Vegetarian for Life

Imperfection is beauty! The art of creative cooking

Posted by Guest on 22/03/19 in Articles

By guest blogger Vimal Sudarsan, Friend of VfL (Scotland)

One fine morning, I had a pleasant call from Jasmine from VfL. I’m a Friend of the charity, so we spent the call catching up and talking about how we could work more together to support older vegans and vegetarians. I told her about why I never use a recipe book, my experimental approach to cooking, and why I am reluctant to repeat the same meal twice. If this sounds interesting, get yourself a coffee or tea, put your feet up and take a few minutes to enjoy this blog!

Let’s forget about cooking for a minute. I’ve always enjoyed eating tasty, healthy meals. Don’t we all crave for one or another delicious flavour of food? As a start, it would be good to learn to identify what we like, why we like it, and know how to describe it better.

My favourite colour is red, and I like most shades of red. Similarly, the five basic tastes are sweet, sour, bitter, salty and umami (savoury). For any polyglots who may have interest in Chinese cuisine, the Chinese call it suan (sour), tian (sweet), ku (bitter) and la (spicy). There is a rumour that Chinese chefs don’t like to invent fancy names for their dishes, instead preferring to describe it right. So they simply say ‘sweet and sour with vegetables’ or ‘hot and sweet chilli sauce’ etc... I think this makes so much sense and keeps things simple. So all you need to do is choose the vegetables you like, and tastes you like, and mix them. Some call it experimental cooking. I’d like to think of it as being practical and responding to your taste. 
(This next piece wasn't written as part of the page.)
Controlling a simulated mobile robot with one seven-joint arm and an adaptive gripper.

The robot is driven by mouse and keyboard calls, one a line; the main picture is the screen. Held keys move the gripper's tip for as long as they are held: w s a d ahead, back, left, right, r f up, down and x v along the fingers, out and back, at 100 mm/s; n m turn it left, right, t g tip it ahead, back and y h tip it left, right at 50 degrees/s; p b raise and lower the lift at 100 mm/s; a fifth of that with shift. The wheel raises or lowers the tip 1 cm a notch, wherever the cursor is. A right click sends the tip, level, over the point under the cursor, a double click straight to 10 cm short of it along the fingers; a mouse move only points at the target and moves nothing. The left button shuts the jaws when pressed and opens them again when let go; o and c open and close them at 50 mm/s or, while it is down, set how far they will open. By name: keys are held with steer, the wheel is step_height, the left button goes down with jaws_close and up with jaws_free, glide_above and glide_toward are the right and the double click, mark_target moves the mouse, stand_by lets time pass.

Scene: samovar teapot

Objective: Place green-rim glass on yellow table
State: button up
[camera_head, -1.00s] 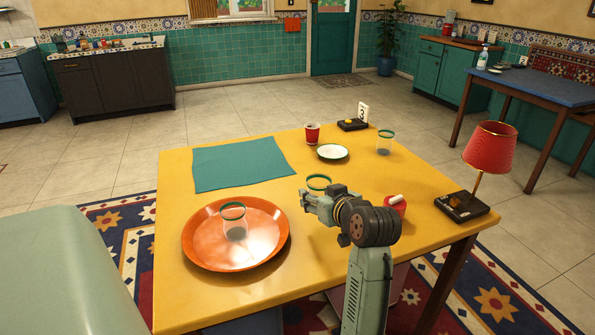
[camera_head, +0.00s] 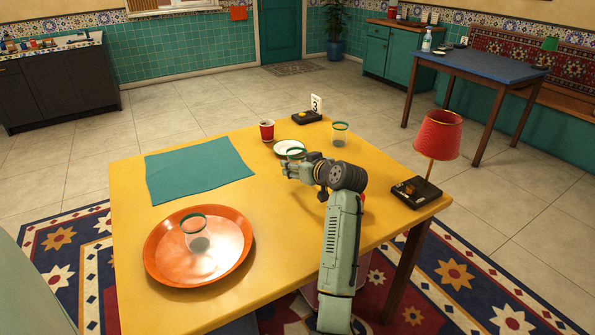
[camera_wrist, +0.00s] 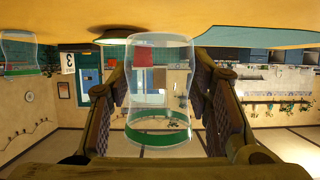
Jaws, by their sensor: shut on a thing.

Recipes teach us ways of putting food together and treating vegetables. In my view, they are merely techniques and very much interoperable between cuisines from across the world. You could make an Indian dish with Chinese ingredients and call it 'Indo-Chinese’, or make an Italian dish with Indian ingredients and I'll let you pick a name for it. Do you know tofu? Have you tried cooking it? Until recently, I hadn't! So, I thought I'd make my own recipe. I saw a few videos online, went to the store and bought tofu, miso paste (again a new ingredient to me) and soy sauce, and put something together.
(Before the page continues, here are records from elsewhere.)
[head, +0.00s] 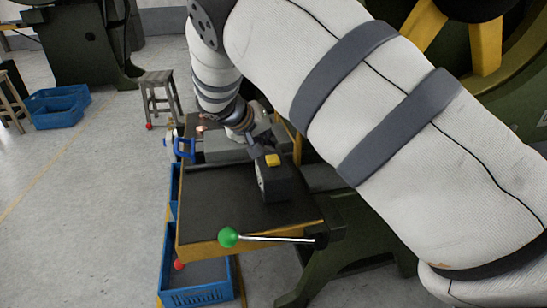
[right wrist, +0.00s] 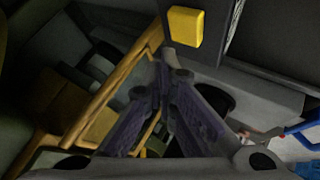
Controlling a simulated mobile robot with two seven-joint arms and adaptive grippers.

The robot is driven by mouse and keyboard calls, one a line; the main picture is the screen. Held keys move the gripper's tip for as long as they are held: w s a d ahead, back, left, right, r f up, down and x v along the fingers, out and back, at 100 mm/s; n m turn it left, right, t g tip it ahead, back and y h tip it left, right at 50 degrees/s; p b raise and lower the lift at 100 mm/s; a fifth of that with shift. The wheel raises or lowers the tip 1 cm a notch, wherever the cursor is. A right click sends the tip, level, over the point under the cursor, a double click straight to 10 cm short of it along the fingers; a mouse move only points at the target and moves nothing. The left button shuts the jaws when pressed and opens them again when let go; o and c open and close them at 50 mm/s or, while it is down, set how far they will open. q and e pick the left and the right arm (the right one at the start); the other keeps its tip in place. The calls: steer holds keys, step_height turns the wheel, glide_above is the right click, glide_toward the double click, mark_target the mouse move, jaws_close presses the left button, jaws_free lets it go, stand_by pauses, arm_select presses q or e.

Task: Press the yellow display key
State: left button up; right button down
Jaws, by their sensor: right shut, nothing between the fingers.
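The yellow display key (head: 273,160) is a small block on top of a dark box-shaped display (head: 277,184) standing on the dark bench top. In the right wrist view the yellow key (right wrist: 186,26) is at the top, just beyond the fingertips. My right gripper (head: 264,148) reaches down from behind the display, its fingers close to the key. In the right wrist view the right gripper's fingertips (right wrist: 172,63) come together with nothing between them. A small gap shows between tips and key there; I cannot tell the depth. My left gripper is not in view.
A lever with a green ball (head: 229,237) juts along the bench's front edge. A blue-handled tool (head: 184,148) lies at the bench's left side. A blue crate (head: 197,296) is below. A yellow frame (right wrist: 110,90) runs beside the fingers. The bench top (head: 215,205) left of the display is clear.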

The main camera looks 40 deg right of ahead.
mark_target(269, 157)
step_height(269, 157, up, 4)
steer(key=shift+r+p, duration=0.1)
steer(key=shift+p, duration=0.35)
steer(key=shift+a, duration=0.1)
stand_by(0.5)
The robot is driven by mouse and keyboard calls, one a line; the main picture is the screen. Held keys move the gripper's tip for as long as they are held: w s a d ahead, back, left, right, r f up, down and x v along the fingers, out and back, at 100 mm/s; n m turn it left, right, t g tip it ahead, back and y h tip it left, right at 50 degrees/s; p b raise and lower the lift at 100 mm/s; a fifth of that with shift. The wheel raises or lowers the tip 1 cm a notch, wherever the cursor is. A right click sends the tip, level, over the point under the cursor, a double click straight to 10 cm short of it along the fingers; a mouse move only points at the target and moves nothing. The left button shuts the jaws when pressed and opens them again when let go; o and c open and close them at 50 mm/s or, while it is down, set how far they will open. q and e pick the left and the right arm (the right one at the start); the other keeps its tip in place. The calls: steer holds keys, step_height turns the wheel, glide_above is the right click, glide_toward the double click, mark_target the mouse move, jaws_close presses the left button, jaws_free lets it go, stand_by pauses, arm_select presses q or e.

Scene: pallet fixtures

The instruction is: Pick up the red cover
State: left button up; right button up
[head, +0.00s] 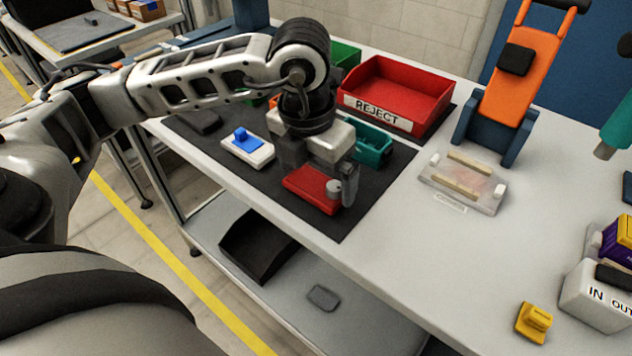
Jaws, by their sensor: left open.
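The red cover (307,186) is a flat red piece lying on the dark mat (352,212) near the middle of the table. My left gripper (318,178) is directly over it, pointing down, with its fingers around or just above the cover. The gripper is open. One finger shows at the cover's right end. The other finger is largely hidden, so I cannot tell whether either touches the cover. My right gripper is not in view.
A clear fixture (462,184) and an orange stand (520,75) are to the right.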

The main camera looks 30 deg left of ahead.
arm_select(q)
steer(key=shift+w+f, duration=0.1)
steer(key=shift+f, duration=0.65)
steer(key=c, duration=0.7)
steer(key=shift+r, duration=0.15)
This was absolutely delicious, but I've never made it again. For multiple reasons, I don't like predictability, I'm adventurous and like to try new things all the time and – in any case – it may not turn out the same the next time. I believe taste has an intrinsic connection with your mood. 
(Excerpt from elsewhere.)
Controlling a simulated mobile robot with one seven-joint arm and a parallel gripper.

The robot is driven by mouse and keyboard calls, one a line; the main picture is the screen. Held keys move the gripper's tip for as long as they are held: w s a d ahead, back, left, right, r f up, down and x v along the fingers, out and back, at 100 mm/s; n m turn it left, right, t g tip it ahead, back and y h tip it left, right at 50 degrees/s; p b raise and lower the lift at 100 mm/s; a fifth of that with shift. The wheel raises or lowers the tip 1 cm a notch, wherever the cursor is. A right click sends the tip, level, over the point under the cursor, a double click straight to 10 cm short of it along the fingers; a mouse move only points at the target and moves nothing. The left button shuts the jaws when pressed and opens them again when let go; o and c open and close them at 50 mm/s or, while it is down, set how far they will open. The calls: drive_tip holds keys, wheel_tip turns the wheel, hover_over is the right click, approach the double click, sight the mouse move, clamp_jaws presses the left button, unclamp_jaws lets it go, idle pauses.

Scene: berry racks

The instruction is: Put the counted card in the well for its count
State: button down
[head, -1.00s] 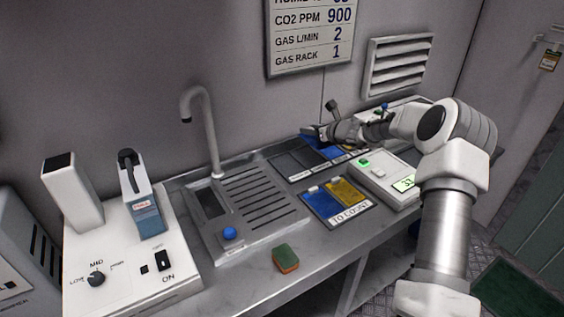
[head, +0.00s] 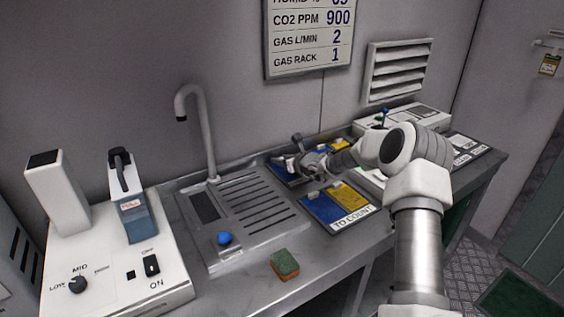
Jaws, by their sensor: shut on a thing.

Once you start learning the art of responding to your taste, and learn to put things together (some call it cooking), you will naturally reduce repeating your meals, simply because you have a world of new ingredients you've never tried before. Have you tried making pak choi, the leafy cabbage-like vegetable? Try it and let us know how you get along.

This idea is born from the simple ethos, ‘Every Day is a New Day’. On that note, happy cooking! Eat well and stay healthy.